§ STATED GOAL
List each line of the data that holds the word "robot".

= = = = =

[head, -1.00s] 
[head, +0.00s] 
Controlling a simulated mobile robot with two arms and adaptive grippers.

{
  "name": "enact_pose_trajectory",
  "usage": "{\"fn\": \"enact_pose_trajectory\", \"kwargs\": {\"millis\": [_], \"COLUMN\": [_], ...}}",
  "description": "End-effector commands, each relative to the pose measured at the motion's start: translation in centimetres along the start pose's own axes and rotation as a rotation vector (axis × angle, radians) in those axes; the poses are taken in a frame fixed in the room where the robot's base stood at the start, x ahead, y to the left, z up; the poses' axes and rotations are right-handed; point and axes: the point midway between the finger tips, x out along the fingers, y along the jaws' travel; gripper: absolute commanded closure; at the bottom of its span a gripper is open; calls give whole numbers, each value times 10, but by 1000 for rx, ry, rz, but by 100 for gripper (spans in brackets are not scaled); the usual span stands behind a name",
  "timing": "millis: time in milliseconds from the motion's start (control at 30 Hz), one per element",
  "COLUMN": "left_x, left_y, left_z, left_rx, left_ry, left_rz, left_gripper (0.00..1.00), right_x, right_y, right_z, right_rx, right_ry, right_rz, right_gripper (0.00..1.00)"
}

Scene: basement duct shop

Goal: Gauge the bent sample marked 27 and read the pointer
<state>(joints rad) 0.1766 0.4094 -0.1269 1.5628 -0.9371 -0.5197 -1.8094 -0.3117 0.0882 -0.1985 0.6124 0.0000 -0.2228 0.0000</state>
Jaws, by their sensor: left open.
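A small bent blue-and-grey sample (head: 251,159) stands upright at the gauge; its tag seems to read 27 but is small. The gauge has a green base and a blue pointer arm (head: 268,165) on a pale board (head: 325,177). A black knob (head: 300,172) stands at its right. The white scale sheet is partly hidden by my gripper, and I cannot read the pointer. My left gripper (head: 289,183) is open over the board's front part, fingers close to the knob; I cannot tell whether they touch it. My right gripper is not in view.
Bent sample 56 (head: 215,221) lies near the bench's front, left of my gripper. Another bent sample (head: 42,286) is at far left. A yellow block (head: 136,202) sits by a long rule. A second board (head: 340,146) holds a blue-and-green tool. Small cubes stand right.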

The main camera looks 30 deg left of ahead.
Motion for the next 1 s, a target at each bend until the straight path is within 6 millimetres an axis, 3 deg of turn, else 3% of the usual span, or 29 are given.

= = = = =

§ CORRECT ANSWER
Controlling a simulated mobile robot with two arms and adaptive grippers.
  "description": "End-effector commands, each relative to the pose measured at the motion's start: translation in centimetres along the start pose's own axes and rotation as a rotation vector (axis × angle, radians) in those axes; the poses are taken in a frame fixed in the room where the robot's base stood at the start, x ahead, y to the left, z up; the poses' axes and rotations are right-handed; point and axes: the point midway between the finger tips, x out along the fingers, y along the jaws' travel; gripper: absolute commanded closure; at the bottom of its span a gripper is open; calls give whole numbers, each value times 10, but by 1000 for rx, ry, rz, but by 100 for gripper (spans in brackets are not scaled); the usual span stands behind a name",

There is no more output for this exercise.